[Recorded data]
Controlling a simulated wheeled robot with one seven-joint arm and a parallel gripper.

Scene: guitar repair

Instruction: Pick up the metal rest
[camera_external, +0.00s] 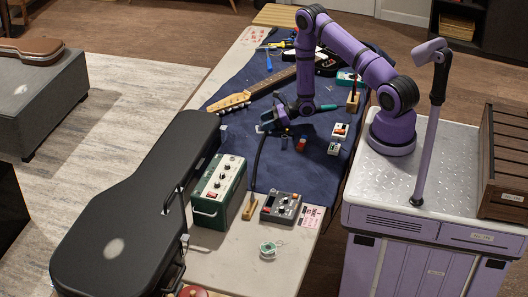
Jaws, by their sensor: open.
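I cannot pick out the metal rest with certainty; at this size no piece clearly shows as one. Small parts lie on the dark blue cloth (310,172) below my gripper, among them a red piece (301,144) and a small dark blue piece (284,142). My gripper (272,124) hangs low over the middle of the cloth, left of these parts. It is open, and I see nothing held in it. Its fingertips are small and partly hidden by the wrist, so the gap to the parts cannot be judged.
An electric guitar (273,83) lies at the far side. Small pedals (340,130) line the right edge. A green amplifier (217,190), a grey box with knobs (281,207), a wire spool (268,248) and a black guitar case (135,205) stand nearer. The near cloth is mostly clear.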

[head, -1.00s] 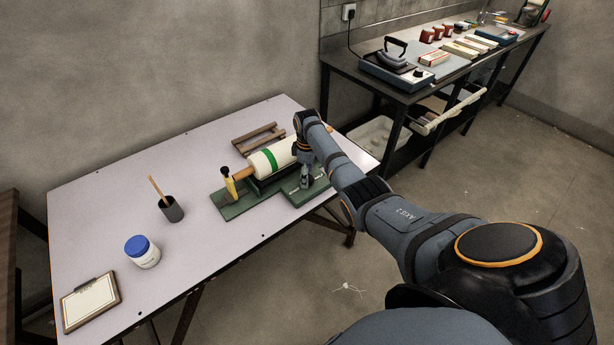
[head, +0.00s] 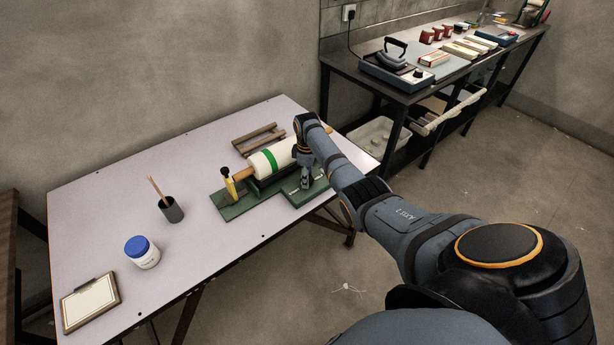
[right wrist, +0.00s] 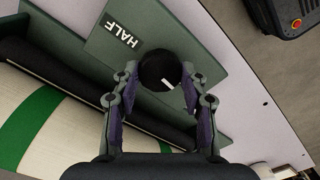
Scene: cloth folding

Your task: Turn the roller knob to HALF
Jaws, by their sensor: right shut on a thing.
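The black round roller knob (right wrist: 158,68) shows in the right wrist view, with a short white mark on its lower right part. A HALF label (right wrist: 123,35), white on black, lies on the green plate up and left of the knob. My right gripper (right wrist: 160,78) has one finger on each side of the knob and is shut on it. In the head view my right gripper (head: 306,182) points down at the near right of the green roller stand (head: 238,206) and hides the knob. The cream roller (head: 262,163) has a green band. My left gripper is not in view.
A wooden rack (head: 258,138) lies behind the roller. A dark cup (head: 172,210) with sticks, a blue-lidded jar (head: 141,252) and a clipboard (head: 90,302) stand to the left on the table. A bench (head: 350,62) with an iron (head: 396,58) is at the back right.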

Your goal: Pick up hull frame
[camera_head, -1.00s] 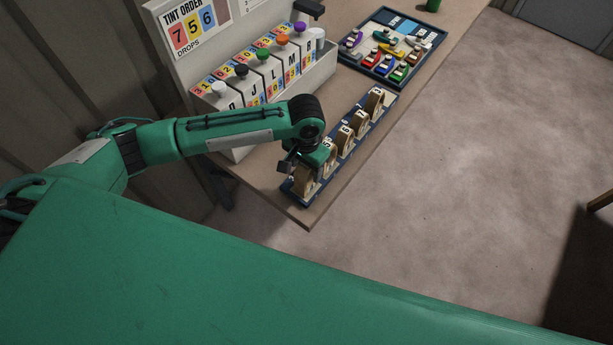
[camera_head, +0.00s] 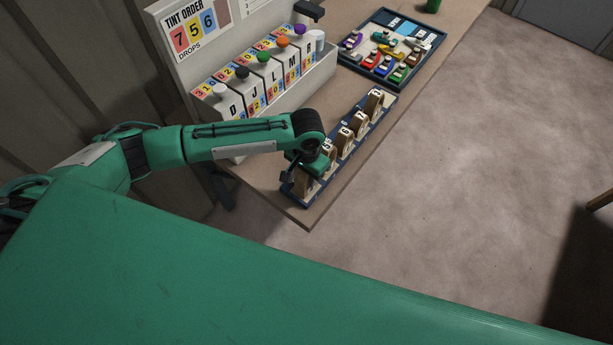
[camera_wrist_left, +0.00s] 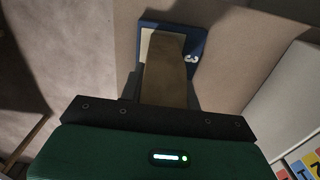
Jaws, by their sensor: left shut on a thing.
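Several brown hull frames, such as one in the middle of the row (camera_head: 358,124), stand upright in a blue rack (camera_head: 384,108) near the bench's front edge. My left gripper (camera_head: 300,177) is at the near end of the row and is shut on the nearest hull frame (camera_head: 302,187). In the left wrist view this hull frame (camera_wrist_left: 170,80) runs out from my gripper over the rack's blue end with its number label (camera_wrist_left: 198,55). The gripper's fingers are mostly hidden there. I cannot tell whether the frame is clear of the rack. My right gripper is not in view.
A bin of lettered tint bottles (camera_head: 265,75) stands behind the rack, under a tint order board (camera_head: 190,30). A tray of small coloured parts (camera_head: 390,50) lies farther along the bench (camera_head: 440,75). Open floor (camera_head: 470,200) lies to the right.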

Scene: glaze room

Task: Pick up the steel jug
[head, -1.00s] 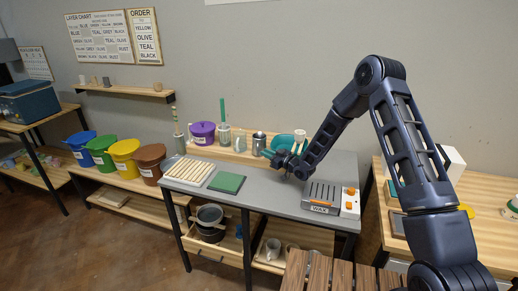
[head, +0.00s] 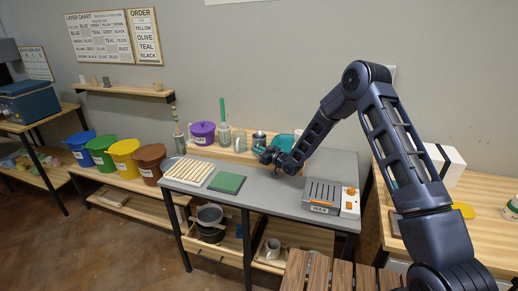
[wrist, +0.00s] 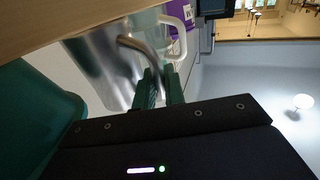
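The steel jug (head: 259,137) stands on the wooden riser at the back of the grey bench, its lower part hidden behind my gripper (head: 268,154). In the wrist view the shiny jug (wrist: 108,62) fills the upper left, and its curved handle (wrist: 137,45) runs down to the green fingertips (wrist: 160,80). The fingers are close together with a narrow gap, and the handle's lower end appears to lie between them. I cannot tell whether they press on it.
A green mat (head: 227,182) and a grey hotplate box (head: 322,194) lie on the bench.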

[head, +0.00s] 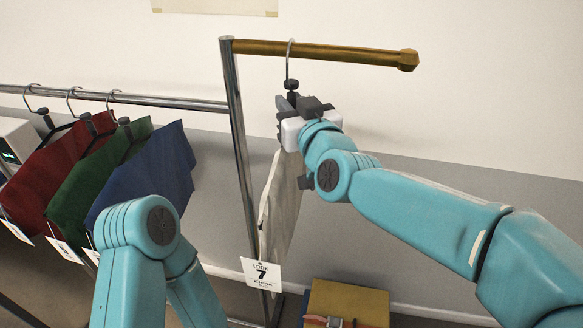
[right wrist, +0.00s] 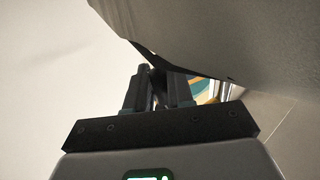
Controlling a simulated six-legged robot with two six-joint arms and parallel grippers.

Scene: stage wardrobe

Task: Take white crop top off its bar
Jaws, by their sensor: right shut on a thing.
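The white crop top (head: 281,207) hangs on a hanger from the brass-coloured bar (head: 330,52) in the head view. The hanger hook (head: 289,62) is still over the bar. My right gripper (head: 287,103) is shut on the hanger, just below the hook's black neck. My arm and gripper hide the upper part of the top. In the right wrist view the right gripper's fingers (right wrist: 158,88) are close together, and the pale cloth (right wrist: 220,35) fills the upper right. My left arm shows at the lower left of the head view, but its gripper is out of sight.
A metal rail (head: 150,99) at left holds red (head: 65,165), green (head: 95,175) and blue (head: 150,172) garments on hangers. An upright post (head: 238,140) stands left of the top. A tag (head: 262,273) reads 7. A yellow box (head: 348,300) is below. The bar's right end is free.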

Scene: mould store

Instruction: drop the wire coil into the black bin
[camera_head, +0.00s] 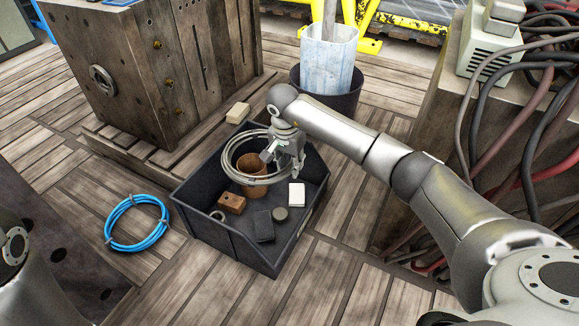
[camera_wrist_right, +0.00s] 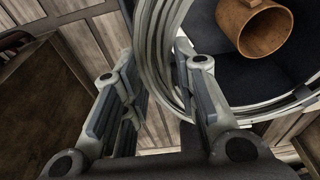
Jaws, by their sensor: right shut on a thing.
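A grey wire coil (camera_head: 227,163) hangs from my right gripper (camera_head: 284,160), above the back part of the black bin (camera_head: 213,233). The gripper is shut on the coil's side; in the right wrist view the coil's strands (camera_wrist_right: 157,40) pass between the fingers (camera_wrist_right: 160,85). Through the loop I see a brown cup (camera_head: 251,178) in the bin; the cup also shows in the wrist view (camera_wrist_right: 255,30). How far the coil is above the bin floor is hard to tell. My left gripper is not in view.
The bin also holds a brown block (camera_head: 232,204), a white block (camera_head: 297,194) and several small dark pieces. A blue coil (camera_head: 137,222) lies on the floor to its left. A dark bucket (camera_head: 345,103) stands behind, and cables (camera_head: 545,130) hang at right.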

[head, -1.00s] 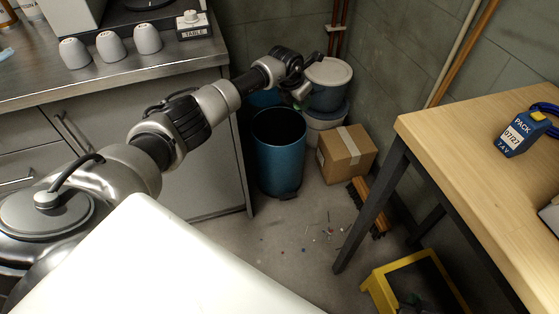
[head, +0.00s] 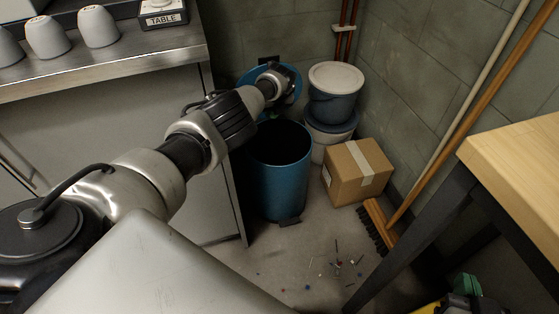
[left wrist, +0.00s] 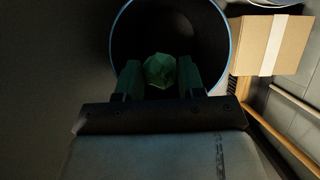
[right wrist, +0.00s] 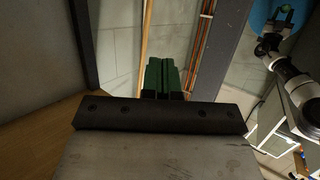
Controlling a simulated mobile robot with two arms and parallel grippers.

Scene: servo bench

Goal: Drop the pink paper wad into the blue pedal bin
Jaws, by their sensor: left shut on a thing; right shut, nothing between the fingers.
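The blue pedal bin (head: 281,175) stands on the floor with its lid up and its dark mouth open. My left gripper (left wrist: 159,74) is shut on a crumpled paper wad (left wrist: 160,71) between its green fingers. The wad looks green in this light, not pink. In the left wrist view the wad is seen against the open bin mouth (left wrist: 228,45), near its front rim. Its height above the rim is hard to tell. The hand is mostly hidden behind its wrist in the head view. My right gripper (right wrist: 164,77) is shut and empty.
A cardboard box (head: 357,171) and stacked lidded tubs (head: 334,95) stand right of the bin. A metal-topped counter (head: 110,70) is at left, a wooden table (head: 520,165) at right.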

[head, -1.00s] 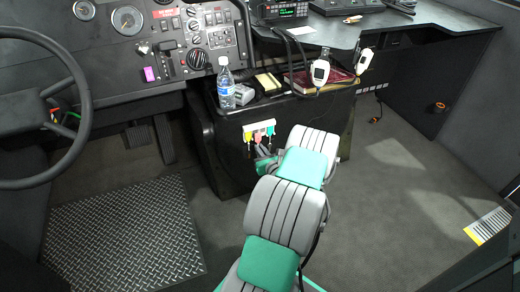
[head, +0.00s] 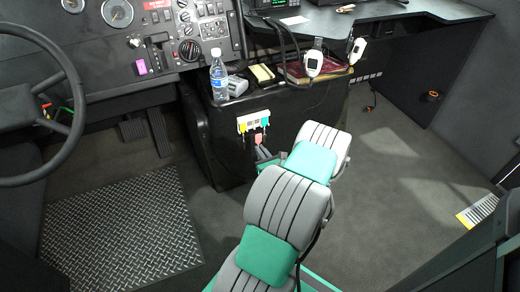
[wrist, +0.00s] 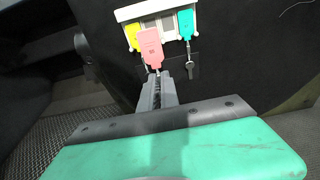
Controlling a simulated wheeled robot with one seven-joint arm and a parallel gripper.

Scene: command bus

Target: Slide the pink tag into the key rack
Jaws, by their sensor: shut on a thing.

• **Task requirements**: Everything from the line with "[left wrist, +0.00s]" down to the line with "Goal: Drop the" in the data above should be copied exactly, with both end lines kept and the pictures left out.

• **Written solution**:
[left wrist, +0.00s] 
[right wrist, +0.00s] 
Controlling a simulated mobile robot with two arms and parallel grippers.

Scene: servo bench

Goal: Drop the pink paper wad into the blue pedal bin

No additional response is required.